Helm is a community of like-minded business founders with businesses already over £1m. The founders who join Helm want to scale their business. They have already reached the £1m mark and this means the business has gone through changes and is a different outfit from the one it was at launch.
Lots of Helm members have raised funding, or are in the process of doing so and many have appointed senior leaders to allow them to step back from day-to-day operations. But plenty are at the stage where they're considering selling and some have been through the exit process, a few having done so more than once.
So what is the sentiment about exit plans among members as we enter 2023?
When asked Helm members about their exit plans for 2023 the response was even more muted than it had been for last year. It’s possible members are looking at the uncertainty in markets and considering that now is not the best time to sell. It is also possible this result could be connected to members’ growth plans for 2023.
If they perceive they can grow revenue without adding headcount (see section on projected growth), there is a good chance to improve profits in the next few years. This will have a huge impact on the value they get when they eventually do sell.

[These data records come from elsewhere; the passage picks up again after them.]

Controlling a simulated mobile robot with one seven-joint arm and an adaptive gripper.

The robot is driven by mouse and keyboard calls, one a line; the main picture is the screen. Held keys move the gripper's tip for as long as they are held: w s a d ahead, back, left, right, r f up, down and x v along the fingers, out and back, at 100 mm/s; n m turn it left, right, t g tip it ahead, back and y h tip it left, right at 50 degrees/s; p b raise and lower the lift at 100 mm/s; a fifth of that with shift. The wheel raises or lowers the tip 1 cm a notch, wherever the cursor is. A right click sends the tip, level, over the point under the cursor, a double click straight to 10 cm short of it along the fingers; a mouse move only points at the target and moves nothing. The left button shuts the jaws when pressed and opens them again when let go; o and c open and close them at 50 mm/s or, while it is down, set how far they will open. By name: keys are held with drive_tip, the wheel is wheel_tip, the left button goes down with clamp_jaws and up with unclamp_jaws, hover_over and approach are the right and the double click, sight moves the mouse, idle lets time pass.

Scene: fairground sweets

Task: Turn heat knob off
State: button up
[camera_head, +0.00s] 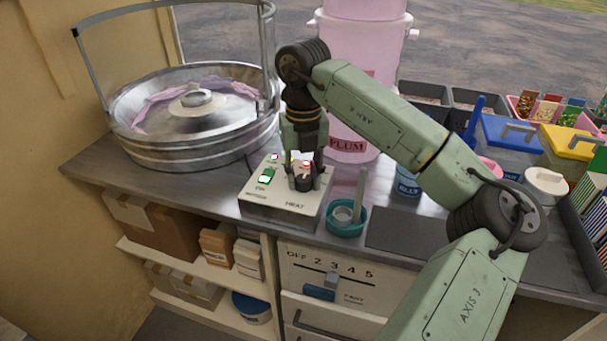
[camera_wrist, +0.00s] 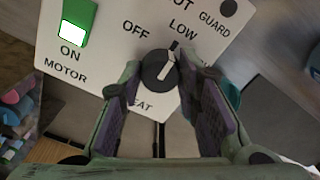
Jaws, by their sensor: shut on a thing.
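The heat knob (camera_wrist: 158,72) is a round black dial on a white control panel (camera_wrist: 107,48). Its pointer is turned toward the LOW mark, to the right of OFF. My gripper (camera_wrist: 157,66) has its two fingers on either side of the knob and is shut on it. In the head view, my gripper (camera_head: 304,172) reaches down onto the panel (camera_head: 262,205), and the fingers largely hide the knob. The green motor switch (camera_wrist: 74,22) stands left of the knob by the ON label, with its white part lit.
A round metal cotton-candy bowl (camera_head: 195,150) stands behind the panel at left. A teal cup (camera_head: 347,219) with a tool is close at right. A pink PLUM container (camera_head: 362,80) stands behind. Blue and yellow lidded bins fill the right counter.

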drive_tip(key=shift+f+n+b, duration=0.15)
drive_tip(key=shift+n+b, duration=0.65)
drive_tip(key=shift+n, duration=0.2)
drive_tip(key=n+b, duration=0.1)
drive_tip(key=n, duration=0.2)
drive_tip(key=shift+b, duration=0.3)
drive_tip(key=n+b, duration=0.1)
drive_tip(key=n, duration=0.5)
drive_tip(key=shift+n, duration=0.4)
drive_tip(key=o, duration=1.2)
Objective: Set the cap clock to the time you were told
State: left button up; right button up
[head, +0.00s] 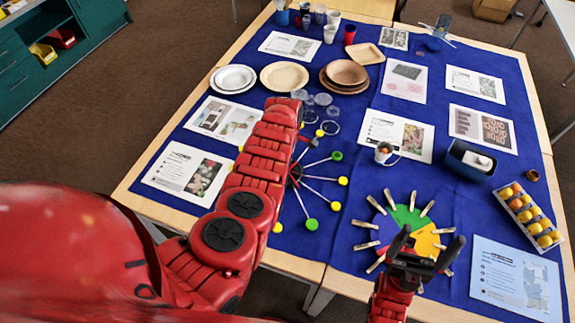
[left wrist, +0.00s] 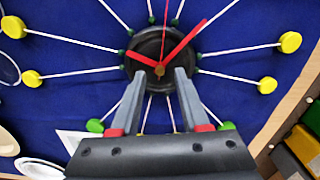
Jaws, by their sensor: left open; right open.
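The cap clock (head: 296,174) lies on the blue cloth, partly hidden by my left arm in the head view. It has a black hub (left wrist: 150,45) with white spokes ending in yellow and green caps. In the left wrist view, a long red hand (left wrist: 188,42) points to the upper right, a short red hand (left wrist: 138,58) to the upper left, and a thin red one nearly straight up. My left gripper (left wrist: 158,74) is open, its fingertips at the hub's lower edge; contact cannot be told. My right gripper (head: 427,240) is open and empty, over the colour wheel.
The colour wheel (head: 407,217) has clothespins around its rim. A tray of yellow and orange balls (head: 530,216) and a blue bin (head: 468,160) are at the right. Plates (head: 284,75), cups (head: 330,33) and printed sheets (head: 395,136) cover much of the table.

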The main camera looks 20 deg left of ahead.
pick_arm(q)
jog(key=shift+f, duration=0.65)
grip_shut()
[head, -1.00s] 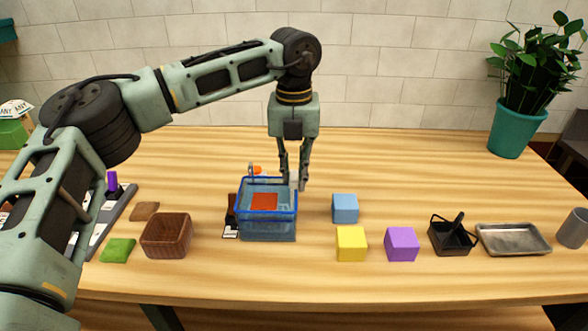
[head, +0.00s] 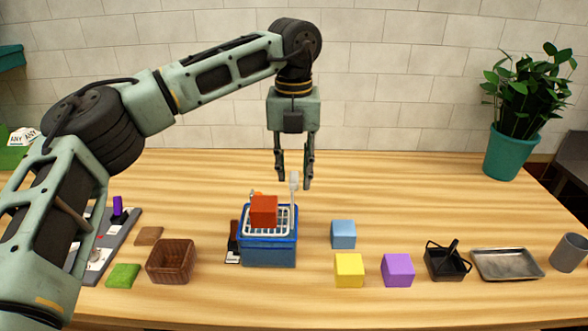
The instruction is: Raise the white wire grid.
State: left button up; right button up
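The white wire grid (head: 283,226) lies level at about the rim of a blue see-through tank (head: 268,257). A red block (head: 263,211) sits on the grid and stands above the rim. The grid's pale upright handle (head: 294,187) rises at the tank's back right. My left gripper (head: 294,183) points down over the handle. Its two fingers are spread apart, with the handle's top between them and visible gaps on both sides. My right gripper is not in view.
A brown basket (head: 171,261) and green pad (head: 123,275) lie left of the tank. Blue (head: 343,234), yellow (head: 348,270) and purple (head: 398,270) cubes are to the right, then a black caddy (head: 447,263) and metal tray (head: 507,264). The table behind is clear.

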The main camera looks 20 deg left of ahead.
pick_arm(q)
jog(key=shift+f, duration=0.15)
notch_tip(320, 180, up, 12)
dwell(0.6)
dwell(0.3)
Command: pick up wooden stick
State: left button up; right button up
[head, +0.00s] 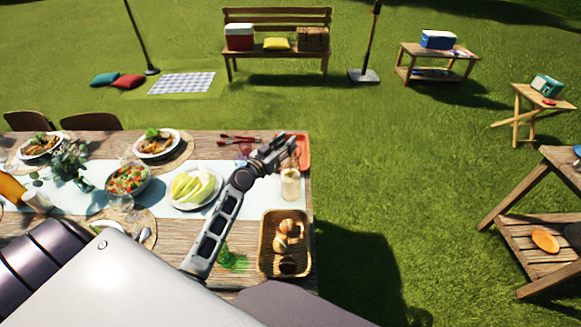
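I cannot make out a wooden stick for certain in the head view. My left gripper (284,148) reaches over the right end of the dining table (190,225), close to a red-orange tray (303,150). Its fingers are small and dark here, so I cannot tell whether they are open or shut, or whether they hold anything. The gripper hides part of the tray and the tabletop behind it. A pale glass or jar (290,186) stands just below it in the picture. My right gripper is not in view.
A basket of bread rolls (264,262) stands at the table's front right, with a green glass (224,255) beside it. A plate of green slices (193,187) and a salad bowl (128,180) lie left of my gripper. Red-handled utensils (238,138) lie behind.

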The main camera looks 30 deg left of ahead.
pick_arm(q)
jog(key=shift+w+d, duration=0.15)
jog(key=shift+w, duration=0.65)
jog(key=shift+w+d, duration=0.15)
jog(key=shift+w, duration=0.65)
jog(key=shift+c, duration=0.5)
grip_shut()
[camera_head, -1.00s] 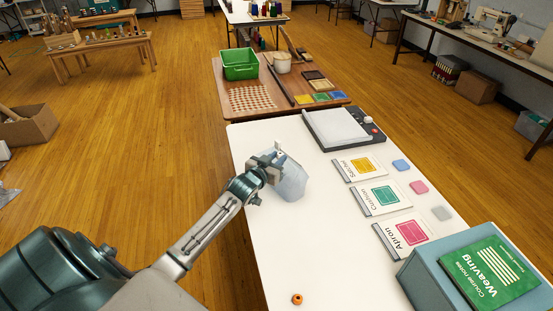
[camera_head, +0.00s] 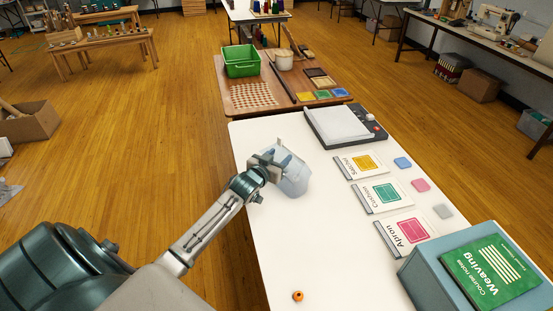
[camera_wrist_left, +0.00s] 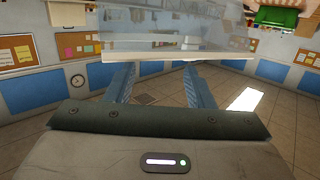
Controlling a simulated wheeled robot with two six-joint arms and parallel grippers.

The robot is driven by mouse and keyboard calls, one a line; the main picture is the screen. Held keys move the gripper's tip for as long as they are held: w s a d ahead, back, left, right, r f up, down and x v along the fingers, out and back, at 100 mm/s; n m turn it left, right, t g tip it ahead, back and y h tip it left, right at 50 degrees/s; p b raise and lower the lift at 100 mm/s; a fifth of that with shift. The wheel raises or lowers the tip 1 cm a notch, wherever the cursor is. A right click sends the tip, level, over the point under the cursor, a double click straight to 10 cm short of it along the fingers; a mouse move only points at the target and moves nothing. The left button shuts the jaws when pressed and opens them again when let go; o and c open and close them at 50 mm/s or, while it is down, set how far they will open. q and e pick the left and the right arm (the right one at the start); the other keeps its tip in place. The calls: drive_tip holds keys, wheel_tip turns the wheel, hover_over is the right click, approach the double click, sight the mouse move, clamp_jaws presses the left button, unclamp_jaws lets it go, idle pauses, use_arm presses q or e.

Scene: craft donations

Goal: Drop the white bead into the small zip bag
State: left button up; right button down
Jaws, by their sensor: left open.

As Helm member and successfully exited tech founder, Fiona Hudson-Kelly, explains: “There are two factors that influence when it is the right time to exit. The first is because the founder or founders have a number in mind. Thatis generally based on a multiple of EBITDA. That means they’re going to be working to a target EBITDA. The second is opportunity and market conditions.”
With members’ high expected growth for 2023, and the lack of anticipated extra headcount, it is likely valuations would be much higher after a year of such profitable growth. Hudson-Kelly is clear that the market factors also play a part and says valuations right now are lower than they have been.
“A year ago, as an investor, it was a frustrating landscape in terms of realism of valuations. They were often based on lots of smoke and mirrors. Now we’ve seen a cooling in the early-stage funding available, that has made some founders realise that their valuations were a bit unrealistic.The market isn’t completely depressed, it has just recalibrated. This is probably what would always happen. These things are cyclical. We’ve seen big tech company valuations decline, and a bit more of a focus on revenue and profit, which is good for investors."
As the economy dips into recession, founders are naturally taking a more conservative look at their exit plans, extending the time horizon within which they want to sell. More members have no exit plans or are looking to a later exit date.
It is unlikely that 2023 will be a year of major exits, as more founders focus on getting back to growth and especially look to grow profitably with only limited extra headcount employed.
With the recession predicted by the Bank of England, the government and several independent forecasters, to be one of the longest on record, it is likely we might see a significant uptick in exit activity from2026 onwards. But this, like so much else, is dependent on the economic picture over the longer term.